Receivership and Bankruptcy

Imagine this, prepetition, Debtor owns and operates 50-unit Apartment upon which Wells Fargo holds a note and deed of trust.  Debtor defaults on the note and WF commences foreclosure.  The state court appoints you Receiver to take possession of and operate the Apartments.  The Apartment is mismanaged and you begin improving the Apartments and collect $100,000 in new rent and the bank, WF, gives you additional funds also in your capacity as Receiver.   As you are running the Apartments and holding onto a substantial amount of funds — debtor files Chapter 11 bankruptcy and orders you, as the Receiver, to turnover the funds to him since it is property of the estate now.

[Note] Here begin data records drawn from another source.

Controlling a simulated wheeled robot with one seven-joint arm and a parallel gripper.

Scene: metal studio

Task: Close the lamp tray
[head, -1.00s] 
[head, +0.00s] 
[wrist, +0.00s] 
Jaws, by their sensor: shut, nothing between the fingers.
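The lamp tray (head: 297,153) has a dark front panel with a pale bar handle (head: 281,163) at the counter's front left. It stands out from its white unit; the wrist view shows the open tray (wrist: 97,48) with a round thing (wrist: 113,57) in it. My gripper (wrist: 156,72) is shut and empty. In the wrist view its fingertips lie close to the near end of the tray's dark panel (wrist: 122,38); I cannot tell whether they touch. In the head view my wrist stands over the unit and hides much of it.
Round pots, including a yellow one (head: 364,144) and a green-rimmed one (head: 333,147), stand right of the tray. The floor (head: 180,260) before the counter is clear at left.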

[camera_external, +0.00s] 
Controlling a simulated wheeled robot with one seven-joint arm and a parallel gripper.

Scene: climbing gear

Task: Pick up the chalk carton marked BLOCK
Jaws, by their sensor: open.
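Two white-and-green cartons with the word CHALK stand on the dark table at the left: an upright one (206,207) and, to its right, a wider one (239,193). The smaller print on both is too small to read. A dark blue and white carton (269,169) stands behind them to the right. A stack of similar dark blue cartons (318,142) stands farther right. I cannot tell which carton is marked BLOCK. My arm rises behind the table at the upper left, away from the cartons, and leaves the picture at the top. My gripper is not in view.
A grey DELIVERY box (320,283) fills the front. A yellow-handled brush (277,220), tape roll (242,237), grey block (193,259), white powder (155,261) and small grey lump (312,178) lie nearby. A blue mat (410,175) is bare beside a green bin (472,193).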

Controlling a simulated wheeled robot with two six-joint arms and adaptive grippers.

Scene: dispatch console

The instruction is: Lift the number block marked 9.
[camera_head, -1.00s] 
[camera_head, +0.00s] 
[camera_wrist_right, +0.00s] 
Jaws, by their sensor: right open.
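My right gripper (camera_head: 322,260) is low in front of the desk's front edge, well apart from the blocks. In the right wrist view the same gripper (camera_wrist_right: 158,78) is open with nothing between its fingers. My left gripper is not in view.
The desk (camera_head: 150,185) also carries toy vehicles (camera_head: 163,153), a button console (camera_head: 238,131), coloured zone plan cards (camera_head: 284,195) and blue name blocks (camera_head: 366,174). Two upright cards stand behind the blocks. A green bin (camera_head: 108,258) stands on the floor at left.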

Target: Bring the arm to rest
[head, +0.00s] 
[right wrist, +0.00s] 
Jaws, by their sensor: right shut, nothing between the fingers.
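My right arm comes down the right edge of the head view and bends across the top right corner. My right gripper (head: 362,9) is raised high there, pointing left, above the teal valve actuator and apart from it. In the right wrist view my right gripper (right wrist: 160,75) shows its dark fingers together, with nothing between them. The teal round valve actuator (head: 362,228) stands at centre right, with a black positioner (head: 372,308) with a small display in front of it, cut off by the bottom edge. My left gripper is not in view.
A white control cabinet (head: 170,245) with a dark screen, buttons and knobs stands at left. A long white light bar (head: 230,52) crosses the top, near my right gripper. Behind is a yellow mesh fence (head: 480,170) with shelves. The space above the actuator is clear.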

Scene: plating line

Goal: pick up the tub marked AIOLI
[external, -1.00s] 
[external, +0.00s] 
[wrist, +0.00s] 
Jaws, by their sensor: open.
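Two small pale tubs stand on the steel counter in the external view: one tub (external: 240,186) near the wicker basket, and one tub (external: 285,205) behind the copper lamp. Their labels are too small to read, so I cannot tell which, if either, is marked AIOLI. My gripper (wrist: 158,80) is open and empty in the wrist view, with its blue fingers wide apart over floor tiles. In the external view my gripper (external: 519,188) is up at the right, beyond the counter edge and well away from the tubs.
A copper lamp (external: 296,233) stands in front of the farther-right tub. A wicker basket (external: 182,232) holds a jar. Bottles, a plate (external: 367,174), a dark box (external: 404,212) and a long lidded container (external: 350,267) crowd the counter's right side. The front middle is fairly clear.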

Will the court grant Debtor’s Motion for Turnover such that the funds you hold as Receiver have to be turned over to the scumbag Debtor who will likely dissipate the funds?  

No.  The bankruptcy court will not require the Receiver to turnover the estate’s funds that are in possession of the Receiver.   Where the interest of creditors would be better served by allowing the “custodian” (here Receiver) to continue possession of the funds.  Courts will look at several factors to determine whether the Receiver is excused from the Code’s strict compliance with turnover.  These factors include: (a) whether there will be sufficient income to fund a successful reorganization; (b) whether debtor will use funds for benefit of creditors; (c) whether there was mismanagement by the debtor; (d) whether there are avoidances raised with respect to the property retained by the receiver; and the fact that the automatic stay has deactivated state court receivership action.

The above facts are from In re Lee, 163 B.R. 221 (E.D.N.Y 1991), where that court concluded that the bankruptcy court properly excused the Receiver from turning over mortgage properties taken from and any rents collected also, to the new Chapter 11 debtor.